▶ **What is expected**
Where a line in the listing below contains the word "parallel", copy that line.

▶ **Excerpted data**
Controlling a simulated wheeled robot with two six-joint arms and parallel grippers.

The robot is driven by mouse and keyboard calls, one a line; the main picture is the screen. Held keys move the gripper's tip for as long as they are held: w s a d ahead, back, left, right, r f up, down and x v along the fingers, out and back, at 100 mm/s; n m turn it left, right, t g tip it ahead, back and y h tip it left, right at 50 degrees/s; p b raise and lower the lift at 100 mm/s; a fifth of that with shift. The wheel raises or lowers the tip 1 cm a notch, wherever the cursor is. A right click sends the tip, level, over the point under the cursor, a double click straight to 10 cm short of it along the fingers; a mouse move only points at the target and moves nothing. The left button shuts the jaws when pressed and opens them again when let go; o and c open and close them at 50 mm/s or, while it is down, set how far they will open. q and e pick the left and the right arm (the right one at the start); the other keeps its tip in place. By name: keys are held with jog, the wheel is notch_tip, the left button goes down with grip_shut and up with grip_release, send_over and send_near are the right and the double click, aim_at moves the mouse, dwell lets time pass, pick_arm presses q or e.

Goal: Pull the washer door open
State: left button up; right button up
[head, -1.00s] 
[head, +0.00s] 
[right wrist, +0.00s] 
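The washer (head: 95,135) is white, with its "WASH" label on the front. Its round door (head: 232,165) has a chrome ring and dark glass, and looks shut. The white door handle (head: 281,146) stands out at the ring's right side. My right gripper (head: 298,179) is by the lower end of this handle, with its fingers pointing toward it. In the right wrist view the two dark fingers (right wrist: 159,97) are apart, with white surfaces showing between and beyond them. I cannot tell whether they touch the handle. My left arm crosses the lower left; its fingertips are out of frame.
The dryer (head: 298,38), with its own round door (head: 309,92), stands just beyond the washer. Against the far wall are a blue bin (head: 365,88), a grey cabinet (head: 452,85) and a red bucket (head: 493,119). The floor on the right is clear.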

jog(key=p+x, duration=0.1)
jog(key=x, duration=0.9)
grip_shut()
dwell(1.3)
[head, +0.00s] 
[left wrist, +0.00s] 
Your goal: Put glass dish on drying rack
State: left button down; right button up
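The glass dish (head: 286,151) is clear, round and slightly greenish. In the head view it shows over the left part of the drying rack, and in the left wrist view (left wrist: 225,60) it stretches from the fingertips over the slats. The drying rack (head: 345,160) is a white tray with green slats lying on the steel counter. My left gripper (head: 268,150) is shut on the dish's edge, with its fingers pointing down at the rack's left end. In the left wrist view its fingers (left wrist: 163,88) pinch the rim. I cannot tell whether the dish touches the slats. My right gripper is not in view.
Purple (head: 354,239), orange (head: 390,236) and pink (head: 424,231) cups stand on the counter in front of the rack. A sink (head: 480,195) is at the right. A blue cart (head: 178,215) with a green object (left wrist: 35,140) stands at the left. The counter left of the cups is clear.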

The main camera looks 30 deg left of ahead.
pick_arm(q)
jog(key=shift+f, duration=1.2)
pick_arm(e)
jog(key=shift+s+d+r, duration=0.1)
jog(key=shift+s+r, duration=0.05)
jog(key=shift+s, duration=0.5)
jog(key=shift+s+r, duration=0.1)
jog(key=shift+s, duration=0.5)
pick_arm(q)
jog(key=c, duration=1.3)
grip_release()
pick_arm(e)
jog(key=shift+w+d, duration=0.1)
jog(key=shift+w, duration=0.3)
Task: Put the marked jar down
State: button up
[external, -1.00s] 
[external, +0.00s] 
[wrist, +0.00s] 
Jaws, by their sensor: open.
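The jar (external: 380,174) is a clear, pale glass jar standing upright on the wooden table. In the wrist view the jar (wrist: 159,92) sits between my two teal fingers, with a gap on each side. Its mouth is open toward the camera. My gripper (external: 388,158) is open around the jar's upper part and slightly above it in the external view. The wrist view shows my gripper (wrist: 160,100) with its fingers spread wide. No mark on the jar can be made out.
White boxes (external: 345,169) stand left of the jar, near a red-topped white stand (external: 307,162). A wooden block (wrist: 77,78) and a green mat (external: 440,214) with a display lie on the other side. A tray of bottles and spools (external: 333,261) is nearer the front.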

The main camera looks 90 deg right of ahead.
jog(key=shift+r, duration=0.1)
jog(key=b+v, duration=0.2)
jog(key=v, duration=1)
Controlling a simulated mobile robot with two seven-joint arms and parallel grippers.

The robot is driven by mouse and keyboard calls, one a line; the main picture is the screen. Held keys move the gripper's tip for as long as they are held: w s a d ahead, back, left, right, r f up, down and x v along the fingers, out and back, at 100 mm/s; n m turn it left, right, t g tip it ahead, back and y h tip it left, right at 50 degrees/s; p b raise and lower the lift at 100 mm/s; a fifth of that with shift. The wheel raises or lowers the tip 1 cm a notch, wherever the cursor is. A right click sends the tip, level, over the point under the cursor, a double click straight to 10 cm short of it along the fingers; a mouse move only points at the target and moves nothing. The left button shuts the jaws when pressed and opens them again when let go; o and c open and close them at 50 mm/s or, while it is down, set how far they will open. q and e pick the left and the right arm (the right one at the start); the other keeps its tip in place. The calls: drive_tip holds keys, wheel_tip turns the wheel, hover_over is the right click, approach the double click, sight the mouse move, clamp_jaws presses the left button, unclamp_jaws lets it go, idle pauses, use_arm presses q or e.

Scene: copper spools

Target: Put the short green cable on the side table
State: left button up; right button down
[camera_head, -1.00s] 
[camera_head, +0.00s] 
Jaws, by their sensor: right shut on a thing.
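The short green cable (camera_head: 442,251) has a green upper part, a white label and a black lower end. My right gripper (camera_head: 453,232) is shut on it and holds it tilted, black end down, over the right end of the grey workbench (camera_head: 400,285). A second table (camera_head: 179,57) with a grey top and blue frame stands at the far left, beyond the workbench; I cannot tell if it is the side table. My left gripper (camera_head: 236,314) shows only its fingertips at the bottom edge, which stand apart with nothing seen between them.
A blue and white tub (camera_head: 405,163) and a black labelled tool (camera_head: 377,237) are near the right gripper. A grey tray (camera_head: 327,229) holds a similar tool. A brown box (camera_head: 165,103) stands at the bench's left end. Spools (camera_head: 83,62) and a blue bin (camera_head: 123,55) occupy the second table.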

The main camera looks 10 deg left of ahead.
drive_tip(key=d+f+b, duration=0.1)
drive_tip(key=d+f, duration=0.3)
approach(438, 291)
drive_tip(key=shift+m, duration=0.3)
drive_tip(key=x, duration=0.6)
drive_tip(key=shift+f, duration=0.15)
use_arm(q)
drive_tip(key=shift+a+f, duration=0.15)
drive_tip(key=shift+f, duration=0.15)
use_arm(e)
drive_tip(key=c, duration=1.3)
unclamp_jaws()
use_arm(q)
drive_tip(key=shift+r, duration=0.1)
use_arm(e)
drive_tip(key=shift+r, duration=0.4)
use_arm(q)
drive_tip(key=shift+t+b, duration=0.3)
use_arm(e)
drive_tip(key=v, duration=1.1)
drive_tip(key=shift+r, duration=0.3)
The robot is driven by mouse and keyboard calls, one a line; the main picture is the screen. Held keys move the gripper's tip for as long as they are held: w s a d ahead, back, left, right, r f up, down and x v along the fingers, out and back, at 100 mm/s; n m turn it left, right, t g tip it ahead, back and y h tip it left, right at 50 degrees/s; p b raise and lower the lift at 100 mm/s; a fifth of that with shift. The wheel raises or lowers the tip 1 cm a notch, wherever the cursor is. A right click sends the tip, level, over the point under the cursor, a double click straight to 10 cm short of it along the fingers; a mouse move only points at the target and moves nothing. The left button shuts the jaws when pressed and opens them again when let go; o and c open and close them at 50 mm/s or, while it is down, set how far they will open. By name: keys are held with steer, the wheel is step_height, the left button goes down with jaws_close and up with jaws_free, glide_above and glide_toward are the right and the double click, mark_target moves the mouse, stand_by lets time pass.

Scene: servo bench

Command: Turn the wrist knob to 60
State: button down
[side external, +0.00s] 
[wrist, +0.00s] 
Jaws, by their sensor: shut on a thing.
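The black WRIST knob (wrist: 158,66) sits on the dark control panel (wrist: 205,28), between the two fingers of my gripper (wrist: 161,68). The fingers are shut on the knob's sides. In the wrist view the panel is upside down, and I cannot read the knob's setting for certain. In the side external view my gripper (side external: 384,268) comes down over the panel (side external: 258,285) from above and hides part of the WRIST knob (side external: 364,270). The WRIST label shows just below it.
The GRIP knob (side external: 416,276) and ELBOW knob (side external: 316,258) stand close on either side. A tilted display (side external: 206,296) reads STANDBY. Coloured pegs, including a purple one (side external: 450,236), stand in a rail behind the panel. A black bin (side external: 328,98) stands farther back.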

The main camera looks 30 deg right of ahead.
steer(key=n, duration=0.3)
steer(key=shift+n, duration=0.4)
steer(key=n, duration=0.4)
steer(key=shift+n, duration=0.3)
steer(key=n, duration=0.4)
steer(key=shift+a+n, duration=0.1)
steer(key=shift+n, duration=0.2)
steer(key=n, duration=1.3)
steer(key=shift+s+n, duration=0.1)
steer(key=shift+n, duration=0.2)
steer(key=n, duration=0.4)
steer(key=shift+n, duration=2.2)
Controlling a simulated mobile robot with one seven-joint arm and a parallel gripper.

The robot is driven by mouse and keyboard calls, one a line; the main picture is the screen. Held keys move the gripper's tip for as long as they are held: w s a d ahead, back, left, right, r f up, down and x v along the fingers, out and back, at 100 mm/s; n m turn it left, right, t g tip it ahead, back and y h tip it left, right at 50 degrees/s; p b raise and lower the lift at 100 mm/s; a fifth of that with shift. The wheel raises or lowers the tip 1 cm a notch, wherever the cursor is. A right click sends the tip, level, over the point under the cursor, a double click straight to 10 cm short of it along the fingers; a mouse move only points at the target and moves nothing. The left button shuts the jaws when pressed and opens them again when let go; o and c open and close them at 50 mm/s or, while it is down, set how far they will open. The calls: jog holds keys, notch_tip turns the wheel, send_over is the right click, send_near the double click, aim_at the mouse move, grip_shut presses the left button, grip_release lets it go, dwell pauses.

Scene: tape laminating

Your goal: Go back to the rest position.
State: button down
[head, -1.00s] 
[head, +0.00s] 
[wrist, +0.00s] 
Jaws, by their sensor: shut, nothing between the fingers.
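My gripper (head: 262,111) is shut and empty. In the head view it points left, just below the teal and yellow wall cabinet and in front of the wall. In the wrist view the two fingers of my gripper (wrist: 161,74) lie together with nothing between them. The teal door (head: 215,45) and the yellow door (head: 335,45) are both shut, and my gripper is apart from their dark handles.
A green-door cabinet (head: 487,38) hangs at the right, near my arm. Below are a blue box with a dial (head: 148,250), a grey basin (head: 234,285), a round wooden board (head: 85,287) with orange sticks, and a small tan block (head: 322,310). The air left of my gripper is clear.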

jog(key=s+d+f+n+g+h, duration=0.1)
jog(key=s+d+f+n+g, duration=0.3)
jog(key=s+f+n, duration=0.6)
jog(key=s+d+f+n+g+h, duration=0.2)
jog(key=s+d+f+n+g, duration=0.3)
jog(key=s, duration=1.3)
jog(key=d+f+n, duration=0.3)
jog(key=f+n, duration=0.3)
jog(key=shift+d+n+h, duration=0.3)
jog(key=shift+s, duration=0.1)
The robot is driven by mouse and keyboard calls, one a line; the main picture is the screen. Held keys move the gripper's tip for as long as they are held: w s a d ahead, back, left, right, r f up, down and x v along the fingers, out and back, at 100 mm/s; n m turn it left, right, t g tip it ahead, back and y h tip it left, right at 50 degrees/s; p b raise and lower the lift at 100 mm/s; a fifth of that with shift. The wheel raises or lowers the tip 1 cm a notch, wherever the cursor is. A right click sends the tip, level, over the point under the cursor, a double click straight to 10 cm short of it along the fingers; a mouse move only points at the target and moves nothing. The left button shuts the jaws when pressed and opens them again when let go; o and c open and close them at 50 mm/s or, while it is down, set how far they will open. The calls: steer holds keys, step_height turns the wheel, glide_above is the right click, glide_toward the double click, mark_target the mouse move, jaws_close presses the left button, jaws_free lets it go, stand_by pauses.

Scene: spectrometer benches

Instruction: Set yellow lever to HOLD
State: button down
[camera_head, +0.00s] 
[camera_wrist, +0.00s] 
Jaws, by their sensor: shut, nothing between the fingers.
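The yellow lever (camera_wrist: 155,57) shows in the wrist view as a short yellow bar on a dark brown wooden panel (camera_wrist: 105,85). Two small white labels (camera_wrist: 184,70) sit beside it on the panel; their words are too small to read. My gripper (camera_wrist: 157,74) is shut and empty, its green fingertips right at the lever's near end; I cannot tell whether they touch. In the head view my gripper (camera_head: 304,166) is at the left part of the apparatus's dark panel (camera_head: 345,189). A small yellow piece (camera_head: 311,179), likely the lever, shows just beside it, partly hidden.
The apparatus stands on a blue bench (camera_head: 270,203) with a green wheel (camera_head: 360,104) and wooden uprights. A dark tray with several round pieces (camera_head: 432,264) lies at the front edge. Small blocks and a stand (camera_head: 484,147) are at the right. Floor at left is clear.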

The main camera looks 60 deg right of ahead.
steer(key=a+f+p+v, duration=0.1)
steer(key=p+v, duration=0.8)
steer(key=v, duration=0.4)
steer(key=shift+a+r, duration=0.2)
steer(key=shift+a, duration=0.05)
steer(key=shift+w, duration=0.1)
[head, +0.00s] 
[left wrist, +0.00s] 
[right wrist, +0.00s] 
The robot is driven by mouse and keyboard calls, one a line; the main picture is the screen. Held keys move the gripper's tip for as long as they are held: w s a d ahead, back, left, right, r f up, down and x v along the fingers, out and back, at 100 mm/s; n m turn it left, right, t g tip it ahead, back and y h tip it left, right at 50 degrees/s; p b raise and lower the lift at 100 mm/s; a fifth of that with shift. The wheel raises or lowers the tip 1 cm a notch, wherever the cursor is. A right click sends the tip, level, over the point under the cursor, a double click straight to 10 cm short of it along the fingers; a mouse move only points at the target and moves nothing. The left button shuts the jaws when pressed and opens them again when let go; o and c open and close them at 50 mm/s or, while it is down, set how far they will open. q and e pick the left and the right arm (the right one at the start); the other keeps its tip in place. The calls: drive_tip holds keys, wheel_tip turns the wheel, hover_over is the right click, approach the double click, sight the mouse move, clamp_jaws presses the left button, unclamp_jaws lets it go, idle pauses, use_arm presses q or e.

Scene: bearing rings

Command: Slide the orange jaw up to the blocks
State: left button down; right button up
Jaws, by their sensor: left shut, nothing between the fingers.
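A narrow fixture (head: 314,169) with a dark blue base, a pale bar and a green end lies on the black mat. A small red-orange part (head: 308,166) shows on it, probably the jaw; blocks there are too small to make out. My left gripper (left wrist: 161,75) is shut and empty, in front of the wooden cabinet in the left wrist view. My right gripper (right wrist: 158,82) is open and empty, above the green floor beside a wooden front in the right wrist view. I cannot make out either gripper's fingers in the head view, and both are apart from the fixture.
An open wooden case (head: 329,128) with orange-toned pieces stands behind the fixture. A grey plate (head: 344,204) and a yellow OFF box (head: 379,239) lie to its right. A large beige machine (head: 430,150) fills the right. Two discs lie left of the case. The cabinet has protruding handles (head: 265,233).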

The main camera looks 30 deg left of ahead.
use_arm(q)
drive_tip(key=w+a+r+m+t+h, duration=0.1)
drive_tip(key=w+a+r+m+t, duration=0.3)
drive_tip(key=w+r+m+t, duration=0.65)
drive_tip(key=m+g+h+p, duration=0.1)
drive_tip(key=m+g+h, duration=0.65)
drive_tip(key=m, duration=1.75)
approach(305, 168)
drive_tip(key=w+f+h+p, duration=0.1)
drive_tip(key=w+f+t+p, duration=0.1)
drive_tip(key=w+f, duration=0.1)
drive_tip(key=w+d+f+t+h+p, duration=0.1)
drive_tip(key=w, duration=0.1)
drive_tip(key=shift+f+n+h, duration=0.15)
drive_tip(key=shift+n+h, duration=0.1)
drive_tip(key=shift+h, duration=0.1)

▶ **Exercise response**
Controlling a simulated wheeled robot with two six-joint arms and parallel grippers.
Controlling a simulated mobile robot with two seven-joint arms and parallel grippers.
Controlling a simulated mobile robot with one seven-joint arm and a parallel gripper.

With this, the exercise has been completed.